Mad Men, in case you don't know, is the AMC series about one of the cogs that moved the wheels of post-war consumer culture, the Advertisers who worked on Madison Avenue, New York. The highly-stylized show, set in the summer and fall of 1960, is more than an exercise in period dress, design and diction. The show focuses on the dynamics of an ad agency in that period of American history just after men stopped wearing hats and just prior to when women, at least the daring ones, began wearing pants. Yet socio-political attitudes are still very much those of the previous decades. Everyone smokes and smokes, everywhere, drinks like fish, and eats like razorbacks. The show does a fine job of not romanticizing these excesses while still showing how individuals fell under the sway of being an upper middle class New Yorker in 1960.

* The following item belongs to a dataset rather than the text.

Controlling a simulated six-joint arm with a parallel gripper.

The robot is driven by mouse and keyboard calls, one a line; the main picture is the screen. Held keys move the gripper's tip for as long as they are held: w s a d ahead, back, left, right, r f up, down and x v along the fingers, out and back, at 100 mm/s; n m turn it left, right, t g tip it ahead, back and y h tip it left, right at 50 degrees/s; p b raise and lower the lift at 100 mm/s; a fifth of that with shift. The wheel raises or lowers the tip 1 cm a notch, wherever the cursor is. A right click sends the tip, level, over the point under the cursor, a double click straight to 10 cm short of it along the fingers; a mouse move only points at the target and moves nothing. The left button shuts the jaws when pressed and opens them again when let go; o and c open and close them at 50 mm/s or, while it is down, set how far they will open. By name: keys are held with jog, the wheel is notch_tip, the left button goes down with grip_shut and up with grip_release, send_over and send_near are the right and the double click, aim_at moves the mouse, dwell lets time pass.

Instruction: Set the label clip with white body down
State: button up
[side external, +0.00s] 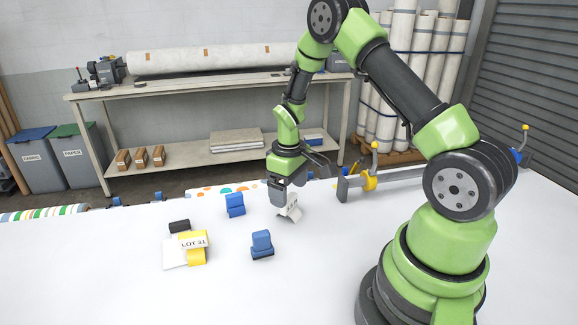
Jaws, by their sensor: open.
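The white-bodied label clip (290,208) is at the white table's far side, tilted, directly below my gripper. My gripper (281,192) points down at it with its jaws open. The fingers partly cover the clip's top, and I cannot tell whether they touch it. The clip's lower edge appears to be at the table surface (330,260).
Two blue clips (235,205) (262,244) stand left of my gripper. A yellow piece with a "LOT 31" label (193,242) lies farther left beside a black roll (179,226). A grey metal bar with yellow clamps (371,181) is to the right. The front table is clear.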

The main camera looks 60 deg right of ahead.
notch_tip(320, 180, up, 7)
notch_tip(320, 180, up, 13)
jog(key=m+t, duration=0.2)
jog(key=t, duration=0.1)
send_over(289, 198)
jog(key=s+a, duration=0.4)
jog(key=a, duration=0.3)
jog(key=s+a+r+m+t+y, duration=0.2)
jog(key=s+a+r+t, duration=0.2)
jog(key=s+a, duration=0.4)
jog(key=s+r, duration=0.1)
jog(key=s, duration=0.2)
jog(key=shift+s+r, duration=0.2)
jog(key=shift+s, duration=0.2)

It has the surface texture of good post-war suburban/urban malaise fiction such as Richard Yates and John Cheever, while attaining the psycho-cinematic moxie that the Slavoj Zizek crowd enjoys so much. You really need to check out this show if you haven't already. I mean, look at these characters:



You can watch the whole first season here.

2 comments:

Anonymous said...

aren't you glad i told you about this show?

p.s.
you guys are on a roll, i haven't even finished the 1st season yet. lucky you not having to work in the summer!

robin

Marcus said...

Yes! Thanks so much for recommending Mad Men. Seriously, it's so good.

We've sort of had our heads in the sand these past two years without cable, though. Apparently this has been one of the most-talked-about shows for a year now.